Oui, absolument. D'ailleurs, il y a une autre musique, des chants grégoriens, que mon personnage écoute à un moment à travers un mur. Tous ces sentiments sont déjà présents dans l'univers de Jozef Van Wissem. C'est-à-dire que je l'ai choisi en particulier parce qu'il me semblait que son univers était assez proche du mien pour le film "Un Prince".

Souvent, la musique de film a une dimension narrative. J'ai l'impression que dans votre film, la musique a moins cette dimension de parcours narratif, mais qu'elle est plutôt là comme des tableaux pour illustrer et nous immerger dans un rituel spécifique. Pour ce qui est de son placement, saviez-vous dès le début quand précisément la musique allait intervenir ?

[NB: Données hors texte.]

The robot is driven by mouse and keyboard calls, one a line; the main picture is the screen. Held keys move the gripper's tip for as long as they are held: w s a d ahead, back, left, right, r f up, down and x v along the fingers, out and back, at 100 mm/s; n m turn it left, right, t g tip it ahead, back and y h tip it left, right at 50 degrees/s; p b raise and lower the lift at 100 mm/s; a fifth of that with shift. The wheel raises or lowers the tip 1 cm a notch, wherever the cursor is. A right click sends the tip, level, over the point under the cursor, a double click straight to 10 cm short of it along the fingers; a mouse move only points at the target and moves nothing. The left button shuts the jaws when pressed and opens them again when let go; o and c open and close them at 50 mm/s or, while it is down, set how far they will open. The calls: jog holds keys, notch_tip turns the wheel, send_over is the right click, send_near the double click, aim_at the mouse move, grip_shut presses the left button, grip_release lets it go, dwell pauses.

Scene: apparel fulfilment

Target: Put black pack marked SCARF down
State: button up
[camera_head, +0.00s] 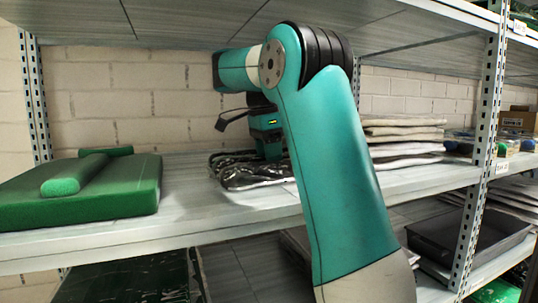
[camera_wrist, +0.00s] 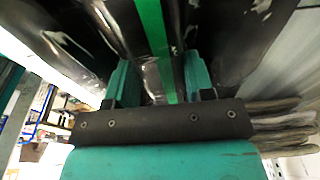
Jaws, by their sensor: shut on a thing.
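My gripper (camera_wrist: 160,82) is shut on a glossy black pack (camera_wrist: 232,42) with a green stripe between the two teal fingers. In the head view, my gripper (camera_head: 268,142) points down at the middle of the shelf, and black shiny wrapping (camera_head: 250,175) shows beneath it at shelf level. I cannot tell from the frames whether this wrapping is one pack or more. No SCARF marking is readable in either view. My arm hides part of the pack and the shelf behind it.
The grey shelf (camera_head: 190,205) has a green block with a green roll (camera_head: 85,190) at left. A stack of pale flat packs (camera_head: 405,140) stands right of my arm. A shelf above limits height. A dark tray (camera_head: 470,240) is below right.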

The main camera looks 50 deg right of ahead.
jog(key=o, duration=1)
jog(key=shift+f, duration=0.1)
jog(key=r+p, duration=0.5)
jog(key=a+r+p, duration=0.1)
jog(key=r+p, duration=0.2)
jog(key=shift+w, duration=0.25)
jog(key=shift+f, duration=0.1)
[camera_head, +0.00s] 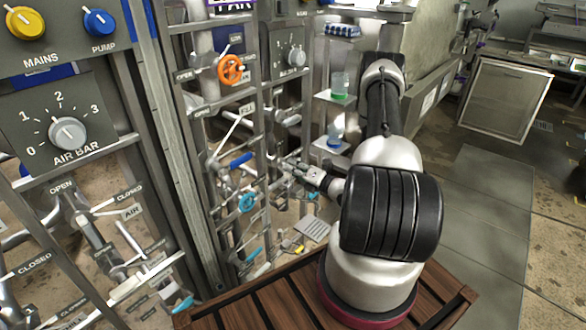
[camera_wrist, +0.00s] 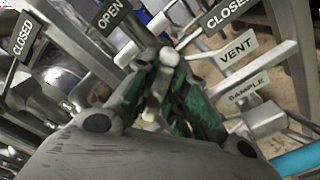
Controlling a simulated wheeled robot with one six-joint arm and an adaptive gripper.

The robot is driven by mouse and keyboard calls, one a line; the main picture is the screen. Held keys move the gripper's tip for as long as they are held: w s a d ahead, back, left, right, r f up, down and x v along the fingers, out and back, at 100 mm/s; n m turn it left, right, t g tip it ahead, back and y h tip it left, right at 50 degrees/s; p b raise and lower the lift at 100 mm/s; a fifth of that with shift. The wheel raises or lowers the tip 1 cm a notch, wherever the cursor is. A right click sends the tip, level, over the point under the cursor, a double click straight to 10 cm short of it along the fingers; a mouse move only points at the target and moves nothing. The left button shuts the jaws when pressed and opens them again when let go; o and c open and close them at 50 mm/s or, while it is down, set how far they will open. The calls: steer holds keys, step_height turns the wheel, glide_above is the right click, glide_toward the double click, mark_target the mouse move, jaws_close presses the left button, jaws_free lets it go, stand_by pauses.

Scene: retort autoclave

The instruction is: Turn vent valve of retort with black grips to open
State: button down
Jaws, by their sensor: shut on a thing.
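My gripper (camera_head: 298,168) reaches into the middle valve rack in the head view. In the wrist view its green-padded fingers (camera_wrist: 163,88) are shut around a pale, round-ended valve handle (camera_wrist: 169,57). The VENT plate (camera_wrist: 238,51) is just right of the handle. An OPEN plate (camera_wrist: 111,15) is at upper left and a CLOSED plate (camera_wrist: 227,11) at upper right. The fingers cover most of the handle, so its exact angle is hard to tell. I cannot make out the retort's black grips.
The SAMPLE plate (camera_wrist: 248,89) sits below VENT. In the head view, a blue wheel (camera_head: 247,202), an orange wheel (camera_head: 231,69) and a blue-gripped lever (camera_head: 240,160) are close by. Shelves with bottles (camera_head: 340,85) stand beside my arm. Floor at right is clear.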

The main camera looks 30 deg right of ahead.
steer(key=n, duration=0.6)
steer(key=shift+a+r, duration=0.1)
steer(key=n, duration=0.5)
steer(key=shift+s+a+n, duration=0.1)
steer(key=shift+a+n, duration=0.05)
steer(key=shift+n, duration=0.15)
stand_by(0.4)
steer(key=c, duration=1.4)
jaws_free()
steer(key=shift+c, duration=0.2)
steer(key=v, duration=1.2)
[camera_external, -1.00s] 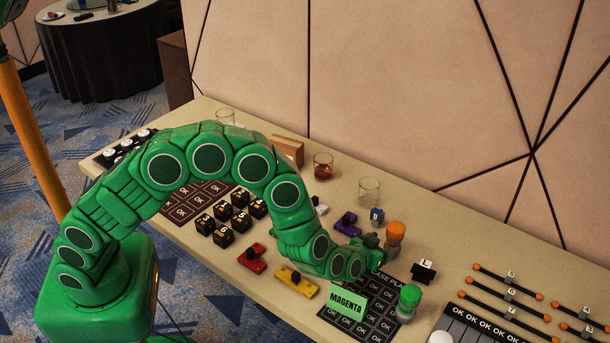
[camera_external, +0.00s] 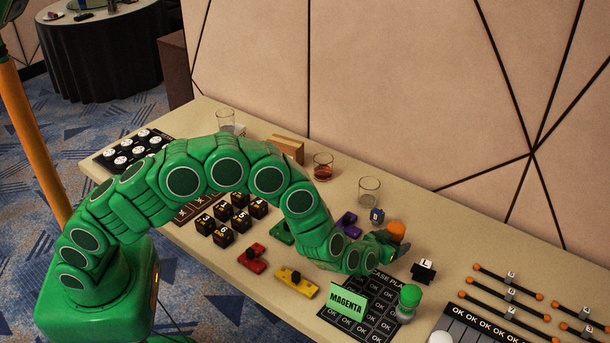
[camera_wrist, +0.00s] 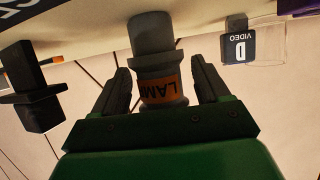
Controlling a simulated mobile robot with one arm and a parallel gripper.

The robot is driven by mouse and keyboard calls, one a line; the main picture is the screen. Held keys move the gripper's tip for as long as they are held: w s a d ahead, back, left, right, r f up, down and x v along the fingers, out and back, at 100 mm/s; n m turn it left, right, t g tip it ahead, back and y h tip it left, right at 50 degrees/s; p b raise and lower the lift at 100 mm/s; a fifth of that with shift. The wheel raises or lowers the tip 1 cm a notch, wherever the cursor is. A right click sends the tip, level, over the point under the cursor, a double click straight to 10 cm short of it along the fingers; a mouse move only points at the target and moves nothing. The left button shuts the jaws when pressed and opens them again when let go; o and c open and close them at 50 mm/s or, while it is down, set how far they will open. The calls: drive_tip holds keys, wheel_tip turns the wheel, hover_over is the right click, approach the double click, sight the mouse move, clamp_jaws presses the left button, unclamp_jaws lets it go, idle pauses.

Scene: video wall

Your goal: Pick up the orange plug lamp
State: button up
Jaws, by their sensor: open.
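The orange plug lamp (camera_external: 397,229) stands upright on the table in the external view, with its orange top showing and its lower part mostly hidden by my gripper. In the wrist view the lamp (camera_wrist: 160,90) appears as a grey cylinder with an orange band marked LAMP. My gripper (camera_wrist: 161,78) is open, with one finger on each side of the lamp. Small gaps seem to show between the fingers and the lamp. In the external view my gripper (camera_external: 384,244) is low beside the lamp.
A green plug lamp (camera_external: 408,302) stands nearer the front, by the MAGENTA card (camera_external: 347,301).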

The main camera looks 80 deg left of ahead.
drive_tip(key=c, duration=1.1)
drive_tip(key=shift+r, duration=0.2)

Non, pas du tout. En réalité, c'est vraiment décidé lors du montage. Mais la musique elle-même a déterminé sa propre place, en tant qu'élément indépendant. En d'autres termes, elle n'illustre pas toujours quelque chose ; parfois c'est l'image qui arrive en premier, parfois c'est la musique qui vient en premier et les images ou la narration suivent après. Donc, elle a la même importance, en quelque sorte.

Il y a donc des essais et des ajustements ?

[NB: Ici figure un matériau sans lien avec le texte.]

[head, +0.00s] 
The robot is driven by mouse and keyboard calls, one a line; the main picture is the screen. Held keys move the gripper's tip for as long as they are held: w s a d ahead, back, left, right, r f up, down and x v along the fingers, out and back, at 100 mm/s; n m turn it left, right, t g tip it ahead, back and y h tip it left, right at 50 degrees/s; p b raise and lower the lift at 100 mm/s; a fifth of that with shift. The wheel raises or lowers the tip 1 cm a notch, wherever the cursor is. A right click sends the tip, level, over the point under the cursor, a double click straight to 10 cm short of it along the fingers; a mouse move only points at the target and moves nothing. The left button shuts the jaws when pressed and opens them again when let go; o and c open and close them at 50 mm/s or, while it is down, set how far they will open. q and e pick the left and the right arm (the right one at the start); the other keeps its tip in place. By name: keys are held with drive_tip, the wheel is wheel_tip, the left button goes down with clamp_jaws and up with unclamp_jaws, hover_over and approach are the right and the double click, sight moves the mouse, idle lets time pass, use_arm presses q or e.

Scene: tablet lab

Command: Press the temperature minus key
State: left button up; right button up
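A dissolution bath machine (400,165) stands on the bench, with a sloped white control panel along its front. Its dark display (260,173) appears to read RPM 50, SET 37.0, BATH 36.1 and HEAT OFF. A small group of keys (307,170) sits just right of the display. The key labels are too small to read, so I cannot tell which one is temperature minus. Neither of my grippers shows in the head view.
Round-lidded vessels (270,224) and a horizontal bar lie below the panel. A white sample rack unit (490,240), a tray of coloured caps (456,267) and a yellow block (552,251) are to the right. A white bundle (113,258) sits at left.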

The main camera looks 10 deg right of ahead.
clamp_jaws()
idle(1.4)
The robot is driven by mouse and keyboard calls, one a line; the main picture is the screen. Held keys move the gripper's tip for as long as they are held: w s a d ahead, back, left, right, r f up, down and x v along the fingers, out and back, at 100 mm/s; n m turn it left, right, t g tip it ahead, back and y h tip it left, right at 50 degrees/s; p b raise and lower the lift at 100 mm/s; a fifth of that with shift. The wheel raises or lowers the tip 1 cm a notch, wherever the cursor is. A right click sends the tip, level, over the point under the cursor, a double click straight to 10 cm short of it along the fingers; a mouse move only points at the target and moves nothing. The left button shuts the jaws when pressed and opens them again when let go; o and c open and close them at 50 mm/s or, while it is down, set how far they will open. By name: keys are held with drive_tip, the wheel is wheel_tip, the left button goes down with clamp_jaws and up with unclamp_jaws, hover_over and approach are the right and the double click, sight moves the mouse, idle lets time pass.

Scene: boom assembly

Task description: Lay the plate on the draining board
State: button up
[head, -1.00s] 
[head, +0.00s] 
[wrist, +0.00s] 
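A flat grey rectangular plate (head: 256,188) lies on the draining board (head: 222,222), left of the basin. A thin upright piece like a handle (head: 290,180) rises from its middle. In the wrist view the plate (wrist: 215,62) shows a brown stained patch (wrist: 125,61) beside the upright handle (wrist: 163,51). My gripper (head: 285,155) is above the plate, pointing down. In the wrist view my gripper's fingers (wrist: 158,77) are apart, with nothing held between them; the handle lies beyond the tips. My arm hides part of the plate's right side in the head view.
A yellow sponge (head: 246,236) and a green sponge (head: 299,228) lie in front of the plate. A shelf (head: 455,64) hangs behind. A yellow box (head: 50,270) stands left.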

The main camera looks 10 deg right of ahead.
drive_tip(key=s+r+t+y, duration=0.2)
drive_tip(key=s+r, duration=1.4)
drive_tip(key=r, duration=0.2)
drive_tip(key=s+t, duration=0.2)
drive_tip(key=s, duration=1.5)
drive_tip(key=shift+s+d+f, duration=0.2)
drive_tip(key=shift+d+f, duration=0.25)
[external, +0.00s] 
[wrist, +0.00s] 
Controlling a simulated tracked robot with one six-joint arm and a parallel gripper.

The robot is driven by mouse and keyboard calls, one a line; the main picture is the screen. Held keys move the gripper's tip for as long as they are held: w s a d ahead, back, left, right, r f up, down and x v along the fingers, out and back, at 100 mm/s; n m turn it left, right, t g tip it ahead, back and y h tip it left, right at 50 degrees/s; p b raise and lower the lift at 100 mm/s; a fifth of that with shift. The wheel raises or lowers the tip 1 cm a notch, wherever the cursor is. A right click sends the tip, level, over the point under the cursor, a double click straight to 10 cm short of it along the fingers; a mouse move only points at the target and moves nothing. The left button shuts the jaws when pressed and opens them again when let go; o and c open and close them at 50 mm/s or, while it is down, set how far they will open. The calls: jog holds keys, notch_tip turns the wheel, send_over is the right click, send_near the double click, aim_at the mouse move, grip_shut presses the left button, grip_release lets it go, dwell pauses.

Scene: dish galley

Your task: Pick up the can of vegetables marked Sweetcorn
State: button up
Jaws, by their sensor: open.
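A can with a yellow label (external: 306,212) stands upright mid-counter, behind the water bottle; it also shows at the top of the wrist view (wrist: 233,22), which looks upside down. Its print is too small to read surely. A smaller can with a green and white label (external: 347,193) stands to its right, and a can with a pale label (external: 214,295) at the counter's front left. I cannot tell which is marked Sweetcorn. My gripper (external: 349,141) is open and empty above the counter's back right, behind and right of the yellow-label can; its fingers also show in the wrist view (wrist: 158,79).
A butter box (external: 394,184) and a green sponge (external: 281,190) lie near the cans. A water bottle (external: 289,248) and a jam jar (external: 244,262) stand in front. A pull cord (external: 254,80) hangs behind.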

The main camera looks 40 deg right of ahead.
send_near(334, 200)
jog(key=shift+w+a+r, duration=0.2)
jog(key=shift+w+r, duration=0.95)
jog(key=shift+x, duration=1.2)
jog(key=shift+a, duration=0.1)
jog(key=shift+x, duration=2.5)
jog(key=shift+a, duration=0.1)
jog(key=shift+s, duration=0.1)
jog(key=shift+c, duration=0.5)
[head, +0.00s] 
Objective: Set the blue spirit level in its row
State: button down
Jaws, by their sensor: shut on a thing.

Oui, tout à fait. Le montage était complexe, du point de vue narratif, puisque le personnage principal est une figure absente qui n'apparaît qu'à une heure de film. Alors, nous avons vraiment dû chercher des solutions.

Il y a un moment, dans une scène, où une musique très percussive sature l'espace sonore. Cette musique est un peu à part du registre général du film, c'est presque du bruit, de la "noise".

Cette scène se distingue vraiment. En fait, on a donné un nom à chaque morceau, comme une sorte de "suite princière". Étonnamment, chaque morceau musical avait une séquence qui s'y adaptait bien.

Le film a une dimension très sensorielle, très physique, nous y participons en tant que spectateurs. Et il y a cette voix off. C'est presque comme un poème, c'est un récit. Dans quelle mesure la musique et la voix off se sont-elles mutuellement influencées ? Est-ce que le compositeur avait la voix, par exemple ?

Non, pas du tout, le compositeur n'avait absolument pas les voix. Mais je dirais que les voix et la musique sont presque à égalité.

Au-delà de vouloir certaines choses, y a-t-il des aspects que vous ne vouliez absolument pas dans la musique de film ? Souvent, les réalisateurs se refusent certaines choses. Et j'ai l'impression que dans votre cinéma, vous refusez l'aspect narratif de la musique.

Non, je ne suis pas sûr qu'on se refuse autant de choses que ça, nous sommes tout de même assez libres.

Dans votre collaboration avec des musiciens, vous semblez envisager un compositeur par film, c'est à chaque fois l'idée de trouver le profil qui convient à un film en particulier ?

Oui, je pense que chaque musique a son propre film. L'idée, c'est vraiment de trouver cette singularité propre au film.

La musique pour votre film, est-ce nécessairement une musique que vous appréciez en dehors, qui reflète vos goûts musicaux ? Parce qu'on dit souvent que la bonne musique pour un film n'est pas nécessairement une musique qu'on aime en général.

Euh oui, c'est vrai, plus ou moins, mais ce sont quand même plutôt des musiques que j'apprécie.

Donc c'est une chance que le film l'accepte, parce qu'un film peut parfois rejeter une certaine musique.

C'est vraiment une question d'alchimie.

Est-ce qu'il y a eu des moments dans le film où vous avez mis une musique et hop, ça ne fonctionnait pas ?

Non, je n'ai rien retiré, on s'aperçoit très vite lors du montage quand ça ne marche pas.

Et c'est vrai que la musique semble souvent intradiégétique à certains moments. Elle est présente dans un plan particulier. Et elle s'arrête net une fois que le plan est terminé. En termes de placement musical, ce n'est pas une musique qui contribue à la continuité. Elle contribue plutôt à la rupture, qu'en pensez-vous ?

C'est vrai qu'un plan est associé à un morceau de musique. Il me semble que prolonger une musique d'un plan à l'autre diluerait l'effet.

C'est un film qui surprend souvent, il y a des moments de surprise et notamment l'émergence du fantastique. J'ai l'impression que la musique incarne vraiment cet aspect fantastique.

Oui, la musique était un des éléments du fantastique, même si elle n'est pas toujours dans le registre du fantastique.

Et Jozef Van Wissem a-t-il fait beaucoup de propositions parmi lesquelles vous avez fait votre choix ?

Pas tant que ça, c'est-à-dire qu'il y avait des variations sur un même thème. Il n'y avait pas une profusion de propositions, juste ce qu'il fallait.